O Sr. Barbosa de Melo (PSD): - Deu razão a todas as argumentações feitas pelo Sr. Deputado Luís Sá.

O Sr. Jorge Lacão (PS): - E, portanto, se é, é disso que estamos a cuidar, de saber o valor de referência para o exercício de um direito político que tem o território no conjunto dos Estados membros da União Europeia. E penso que isto é totalmente claro. E se, de facto, pode haver ambiguidade em qualquer matéria, nesta não há com certeza!
Volto a sublinhar o meu ponto que é politicamente o que considero mais relevante: se não acompanhamos os Srs. Deputados do PSD na pretensão de conceder de forma universal e indiscriminada e, portanto, sem garantias de democraticidade o exercício de direito de voto a todos os emigrantes, hei-de acreditar, e acredito sinceramente, que o PSD acompanhará o PS na possibilidade de conferir o alargamento do exercício de direito de voto…
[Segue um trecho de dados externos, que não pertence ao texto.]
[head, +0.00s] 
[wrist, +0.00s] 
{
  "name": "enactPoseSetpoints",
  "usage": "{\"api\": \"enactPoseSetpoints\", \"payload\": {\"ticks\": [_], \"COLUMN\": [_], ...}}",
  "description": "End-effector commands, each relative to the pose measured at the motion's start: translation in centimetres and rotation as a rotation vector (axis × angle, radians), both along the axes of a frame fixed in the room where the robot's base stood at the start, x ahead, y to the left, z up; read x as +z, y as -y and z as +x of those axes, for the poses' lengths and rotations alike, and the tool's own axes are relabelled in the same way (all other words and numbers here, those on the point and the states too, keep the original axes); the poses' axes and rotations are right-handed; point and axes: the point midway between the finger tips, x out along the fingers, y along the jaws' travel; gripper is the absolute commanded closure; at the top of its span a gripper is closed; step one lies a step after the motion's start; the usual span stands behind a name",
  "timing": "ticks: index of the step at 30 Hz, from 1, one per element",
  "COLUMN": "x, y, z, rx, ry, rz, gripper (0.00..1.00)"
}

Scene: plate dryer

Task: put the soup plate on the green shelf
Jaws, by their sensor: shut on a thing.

O Sr. Luís Marques Guedes (PSD): - Pode acreditar, Sr. Deputado!

O Sr. Jorge Lacão (PS): - … aos emigrantes europeus quando se trate de matéria que têm a ver com o destino da comunidade a que eles estão ligados por efeito do destino da União Europeia, que é hoje alguma coisa que diz respeito a todos os Estados membros de forma inequívoca.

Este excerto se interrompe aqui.